La descripción del golfo se iniciaba así: "Es el sujeto abandonado, andrajoso, vicioso, atrevido y procaz que, careciendo de casa o hallándose desprendido del hogar, pulula por las calles, en completa ociosidad o ejercitando oficios de ínfima categoría desligado por una causa cualquiera de su clase, sin las ideas ni las preocupaciones de ésta; con una filosofía propia, que es, generalmente, negación de toda moral".

Después de enumerar los oficios de los golfos (por lo menos, de los que todavía no habían caído en la delincuencia), se hacía referencia a su alimentación: "El golfo se alimenta de las sobras de comidas de los cuarteles, asilos, conventos y de algunas fondas y casas particulares". Otras precisiones llegaban más adelante: "El golfo lee y escribe con alguna dificultad; sus lecturas favoritas son novelas policíacas sensacionales. Son asimismo muy aficionados al cinematógrafo y al teatro (y) a los toros, donde ordinariamente entran sin pagar, encaramándose por las tapias. El sentimiento religioso en los golfos es nulo pero son supersticiosos en grado máximo y no tienen sentido moral alguno Sus ademanes son poco honestos, su lenguaje es grosero y soez, y constantemente tienen la blasfemia en la boca".

No hace falta continuar. Quedan impresos, además del estigma de clase, las teorías sociales decimonónicas, las marcas de la herencia, la moralina eclesiástica y, sobre todo, el afán del redactor por reunir sus datos en una castiza taxonomía, cuasi zoológica. Lejos se pierden las diferencias y los padecimientos de los seres humanos concretos.

Así tratamos, muchas veces, a nuestros adversarios, provengan de la política, el fútbol o la competencia profesional. Así, como si fueran golfos procaces y supersticiosos, adjudicándoles los vicios y las torpezas que más repudiamos y que, a menudo, son simples proyecciones de nuestros prejuicios. Es lo que ha ocurrido, repetido hasta el cansancio, durante la minicrisis nacional de las últimas semanas.
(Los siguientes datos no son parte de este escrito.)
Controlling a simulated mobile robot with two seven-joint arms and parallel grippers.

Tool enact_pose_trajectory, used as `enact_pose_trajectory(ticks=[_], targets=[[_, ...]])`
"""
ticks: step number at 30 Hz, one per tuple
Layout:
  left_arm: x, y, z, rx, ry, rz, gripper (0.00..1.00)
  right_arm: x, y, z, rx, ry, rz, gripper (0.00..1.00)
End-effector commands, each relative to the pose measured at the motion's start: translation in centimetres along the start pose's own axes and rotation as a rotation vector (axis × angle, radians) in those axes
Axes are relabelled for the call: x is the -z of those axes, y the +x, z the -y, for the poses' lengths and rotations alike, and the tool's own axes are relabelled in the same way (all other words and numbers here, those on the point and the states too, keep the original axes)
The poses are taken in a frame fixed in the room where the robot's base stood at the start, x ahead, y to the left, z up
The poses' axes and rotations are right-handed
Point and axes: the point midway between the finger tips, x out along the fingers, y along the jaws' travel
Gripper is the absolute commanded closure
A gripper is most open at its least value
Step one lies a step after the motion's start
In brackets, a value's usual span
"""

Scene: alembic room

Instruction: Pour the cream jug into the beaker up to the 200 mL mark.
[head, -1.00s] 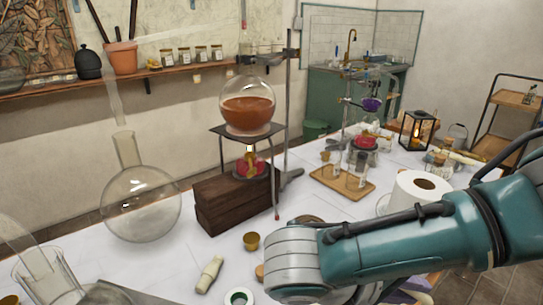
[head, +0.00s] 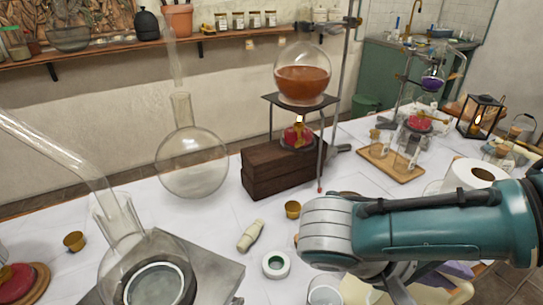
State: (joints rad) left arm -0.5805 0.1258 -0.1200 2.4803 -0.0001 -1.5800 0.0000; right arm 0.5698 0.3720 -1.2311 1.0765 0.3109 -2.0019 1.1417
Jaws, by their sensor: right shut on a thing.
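My right arm comes in from the right, and its wrist hides much of what lies below it. My right gripper (head: 396,288) shows only in part at the bottom edge, under the forearm. It is shut on the cream jug (head: 360,291), a pale cream shape cut off by the frame's lower edge. Just left of the jug is the round rim of a clear vessel (head: 324,294), which looks like the beaker. Its body is cut off, so its marks and level cannot be read. My left gripper is not in view.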

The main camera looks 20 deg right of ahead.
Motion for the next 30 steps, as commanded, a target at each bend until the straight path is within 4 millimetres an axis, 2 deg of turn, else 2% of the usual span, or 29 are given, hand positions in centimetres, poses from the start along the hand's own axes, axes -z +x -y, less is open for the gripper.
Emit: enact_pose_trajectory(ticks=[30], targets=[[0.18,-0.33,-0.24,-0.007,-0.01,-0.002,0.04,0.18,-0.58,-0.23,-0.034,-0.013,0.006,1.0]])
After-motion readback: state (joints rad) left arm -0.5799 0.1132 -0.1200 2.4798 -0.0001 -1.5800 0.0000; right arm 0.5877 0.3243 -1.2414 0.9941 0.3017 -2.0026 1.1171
Valgan unos pocos casos significativos.

Primero, el torrente de comentarios que ha suscitado la reciente presencia pública de Luis D Elía, tanto por su irrupción en la Plaza de Mayo al frente de agrupaciones piqueteras kirchneristas como por sus posteriores intervenciones radiales y televisivas. En cierto sentido, D Elía encarna un doble paradigma: por un lado, de los estereotipos que se construyen acerca de él; por el otro, de los estereotipos que construye él mismo.

Nada más errado que confrontarlo por su estética, en lugar de debatir su ideología. No es un agitador ingenuo y chillón, sino un dirigente político avezado que forma parte de un proyecto que lo contiene (y exhibe estratégicamente, aunque no siempre con felices resultados). Por lo menos dos veces en las últimas semanas D´Elía fue malamente tratado por los medios, más allá de su propia violencia gestual y discursiva: cuando Fernando Peña empezó a entrevistarlo haciendo referencia al color negro, para originar en su interlocutor una áspera arenga sobre contrastes cromáticos; y cuando falsamente se le atribuyó haber enunciado que había que matar a todos los oligarcas, cosa que nunca dijo. En ambos casos pesó la convicción del estereotipo: D Elía es así, debe de haber dicho lo que se dice que dijo.

Y no. Insistamos: D Elía cree razonablemente en lo que hace, es soldado de la Presidencia bicéfala, y a ésta hay que pedirle explicaciones, en todo caso, por su intento de monopolizar la ocupación de la Plaza de Mayo. Lo que dijo en radio y en televisión no merece un escandalizado rechazo, sino un debate: es un ciudadano como cualquier otro y tiene derecho a expresarse.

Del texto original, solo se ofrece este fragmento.